## Goal
Look below for the line containing "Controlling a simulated" and the line containing "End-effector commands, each"; repeat exactly those two lines and all lines between them, and nothing else.

_ _ _ _

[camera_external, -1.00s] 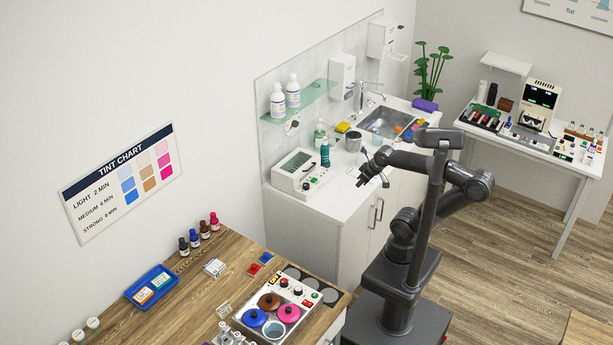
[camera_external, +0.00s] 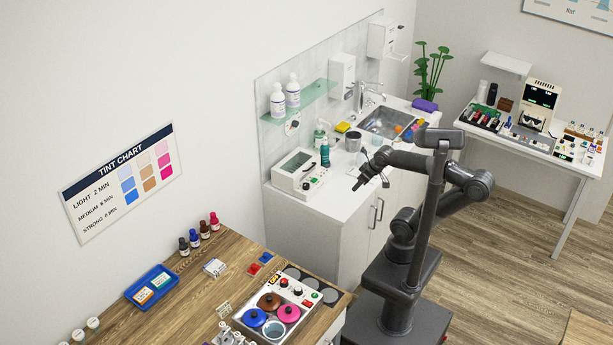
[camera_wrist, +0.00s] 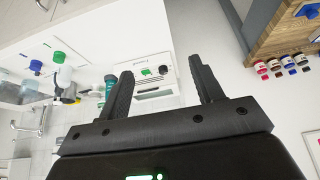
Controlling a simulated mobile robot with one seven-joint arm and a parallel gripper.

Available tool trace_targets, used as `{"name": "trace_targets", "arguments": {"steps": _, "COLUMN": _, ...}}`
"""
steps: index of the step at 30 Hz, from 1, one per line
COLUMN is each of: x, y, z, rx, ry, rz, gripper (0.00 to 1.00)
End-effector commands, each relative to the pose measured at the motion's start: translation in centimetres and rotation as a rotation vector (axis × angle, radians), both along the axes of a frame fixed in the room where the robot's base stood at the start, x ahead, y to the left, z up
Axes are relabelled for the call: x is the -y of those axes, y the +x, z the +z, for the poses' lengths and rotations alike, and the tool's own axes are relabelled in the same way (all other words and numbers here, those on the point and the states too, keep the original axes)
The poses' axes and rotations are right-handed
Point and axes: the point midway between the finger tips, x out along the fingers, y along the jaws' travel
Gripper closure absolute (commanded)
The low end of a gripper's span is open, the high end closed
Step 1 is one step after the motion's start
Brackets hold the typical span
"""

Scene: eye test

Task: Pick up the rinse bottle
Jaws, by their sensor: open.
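A teal bottle (camera_external: 325,155) with a dark top stands upright on the white counter, just behind the white glass-lidded device. It also shows in the wrist view (camera_wrist: 110,84), left of my left finger. Two white bottles, one of them here (camera_external: 278,101), stand on the glass shelf above. No readable label shows which one is the rinse bottle. My gripper (camera_external: 371,182) is in front of the counter, to the right of the teal bottle and apart from it. In the wrist view my gripper (camera_wrist: 160,71) has its fingers wide apart with nothing between them.
The white device (camera_external: 299,174) sits at the counter's near end. A soap pump (camera_external: 319,136), a metal cup (camera_external: 353,141) and a yellow sponge (camera_external: 342,127) stand close behind the teal bottle. The sink (camera_external: 391,122) lies further back. The counter's front right part is clear.

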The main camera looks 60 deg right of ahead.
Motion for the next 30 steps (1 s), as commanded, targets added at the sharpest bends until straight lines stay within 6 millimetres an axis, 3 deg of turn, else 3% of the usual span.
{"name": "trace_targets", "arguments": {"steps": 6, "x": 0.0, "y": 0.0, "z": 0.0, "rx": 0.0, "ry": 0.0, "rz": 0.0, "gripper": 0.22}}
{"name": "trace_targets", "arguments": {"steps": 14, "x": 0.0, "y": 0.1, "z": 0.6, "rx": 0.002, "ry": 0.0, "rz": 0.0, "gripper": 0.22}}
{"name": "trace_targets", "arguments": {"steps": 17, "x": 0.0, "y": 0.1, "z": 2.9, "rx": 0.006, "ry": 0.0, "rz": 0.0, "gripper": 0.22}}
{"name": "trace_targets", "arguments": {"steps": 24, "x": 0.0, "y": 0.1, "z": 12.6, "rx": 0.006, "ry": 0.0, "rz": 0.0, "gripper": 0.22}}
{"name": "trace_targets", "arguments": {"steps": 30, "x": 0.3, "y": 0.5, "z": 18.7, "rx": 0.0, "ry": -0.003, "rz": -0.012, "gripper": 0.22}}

_ _ _ _

## Response to the task
Controlling a simulated mobile robot with one seven-joint arm and a parallel gripper.

Available tool trace_targets, used as `{"name": "trace_targets", "arguments": {"steps": _, "COLUMN": _, ...}}`
"""
steps: index of the step at 30 Hz, from 1, one per line
COLUMN is each of: x, y, z, rx, ry, rz, gripper (0.00 to 1.00)
End-effector commands, each relative to the pose measured at the motion's start: translation in centimetres and rotation as a rotation vector (axis × angle, radians), both along the axes of a frame fixed in the room where the robot's base stood at the start, x ahead, y to the left, z up

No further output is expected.